Celui qui a l’argent et le pouvoir a un avantage constant sur les personnes qui doivent vendre leur force de travail pour vivre. Cette force de travail est une marchandise qui se négocie sur le marché des forces de travail (marché dit de l’emploi), c’est ce qui accorde à la personne qui a du pouvoir une formidable prépondérance. L’argent et le pouvoir sont le nœud des choses ; ils lient, rabaissent et soumettent la personne-force de travail, tout en rendant le rapport impersonnel, réifié. Le sentiment de supériorité des employeurs, lequel fait partie intégrante de leur plaisir, est lié à l’acte de location de la force de travail et à la déshumanisation qu’elle implique (processus de marchandisation). Ces hommes ne recherchent pas la réciprocité. C’est précisément la subordination des gens qui est source de plaisir. Et ce plaisir est accentué par un sentiment d’impunité. L’argent et le pouvoir apparaissent comme des mises en action de la virilité.

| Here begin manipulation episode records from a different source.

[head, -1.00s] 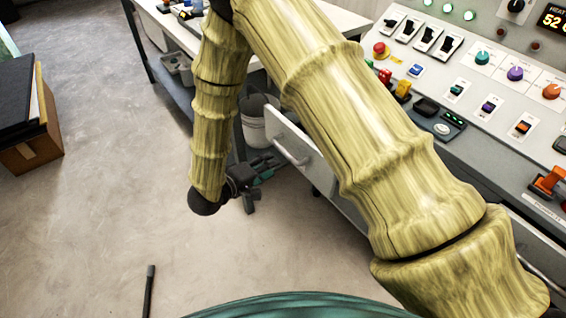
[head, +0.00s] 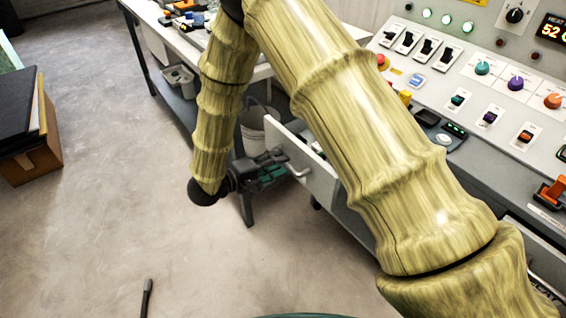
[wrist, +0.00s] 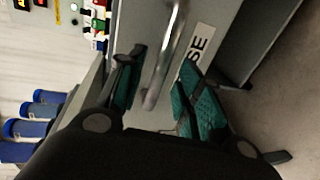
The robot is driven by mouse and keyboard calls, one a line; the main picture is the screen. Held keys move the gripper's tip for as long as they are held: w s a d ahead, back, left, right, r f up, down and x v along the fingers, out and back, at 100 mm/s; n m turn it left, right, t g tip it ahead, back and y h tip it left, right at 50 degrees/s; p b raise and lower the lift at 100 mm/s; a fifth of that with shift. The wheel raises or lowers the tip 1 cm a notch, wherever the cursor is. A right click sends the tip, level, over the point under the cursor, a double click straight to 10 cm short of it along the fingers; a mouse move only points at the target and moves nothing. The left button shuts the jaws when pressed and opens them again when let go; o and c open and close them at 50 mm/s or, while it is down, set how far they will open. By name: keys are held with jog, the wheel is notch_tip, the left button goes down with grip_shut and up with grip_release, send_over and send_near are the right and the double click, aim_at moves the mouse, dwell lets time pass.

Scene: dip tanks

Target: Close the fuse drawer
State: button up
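The fuse drawer (head: 315,178) stands pulled out from the grey cabinet under the control panel. Its pale front carries a silver bar handle (head: 300,168). In the wrist view the drawer front (wrist: 215,15) shows a label (wrist: 197,52) of which the letters "SE" can be read. My gripper (head: 272,166) is at the drawer front, beside the handle. In the wrist view my gripper (wrist: 160,92) is open, with its green-padded fingers apart. The handle (wrist: 166,60) appears between them; I cannot tell whether either finger touches it. My arm hides part of the drawer and cabinet.
The control panel (head: 455,80) with switches and knobs rises above the drawer. A white bucket (head: 252,130) stands behind it, by a workbench (head: 180,40). A brown box (head: 35,150) stands at the left. The floor (head: 120,210) between is mostly clear.

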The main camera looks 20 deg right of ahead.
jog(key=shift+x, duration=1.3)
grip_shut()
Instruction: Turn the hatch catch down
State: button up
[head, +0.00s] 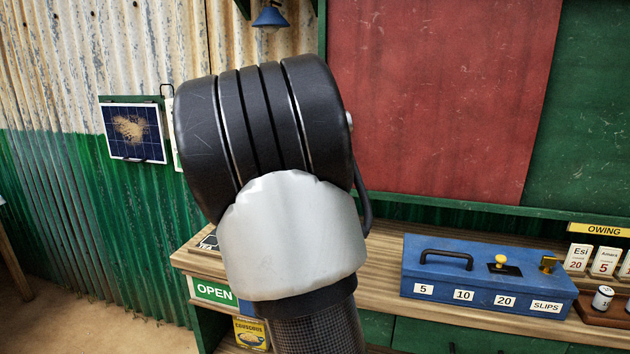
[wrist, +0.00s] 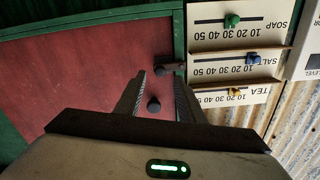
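The red hatch panel (head: 440,90) is set in a green frame in the head view and also fills the left of the wrist view (wrist: 90,75), which is upside down. A small dark catch (wrist: 171,68) sits at the panel's edge in the wrist view, its bar lying roughly across the picture. A round dark knob (wrist: 154,105) is on the panel. My gripper (wrist: 160,77) is open, with its fingers apart toward the catch and the knob seen between them. Contact with the catch cannot be told. In the head view my arm hides the gripper and catch.
Price sliders for soap, salt and tea (wrist: 236,58) are mounted beside the catch. Below the hatch, a wooden counter (head: 385,262) carries a blue cash box (head: 480,285) and a tray (head: 605,312) with a small jar. A blue lamp (head: 270,17) hangs above.

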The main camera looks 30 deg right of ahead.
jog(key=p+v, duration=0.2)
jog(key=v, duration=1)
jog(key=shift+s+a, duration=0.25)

Dans les sociétés capitalistes patriarcales, les sexualités masculines hégémoniques fonctionnent en grande partie au moyen d’un désir univoque. C’est aussi très souvent un appel à une consommation rapide. Le temps des relations sexuelles est généralement déterminé par l’éjaculation, qui marque l’objectif et la fin de la relation sexuelle. Dans cette consommation, il y a survalorisation de la place et de la fonction du pénis. Cette sexualité se présente comme réductionniste et fonctionnelle, si ce n’est utilitariste et contingentée (limitée). Elle est également dissociée (sexe et sentiments). Ce qui nourrit les industries du sexe : prostitution, pornographie, tourisme de prostitution, traite des femmes et des enfants…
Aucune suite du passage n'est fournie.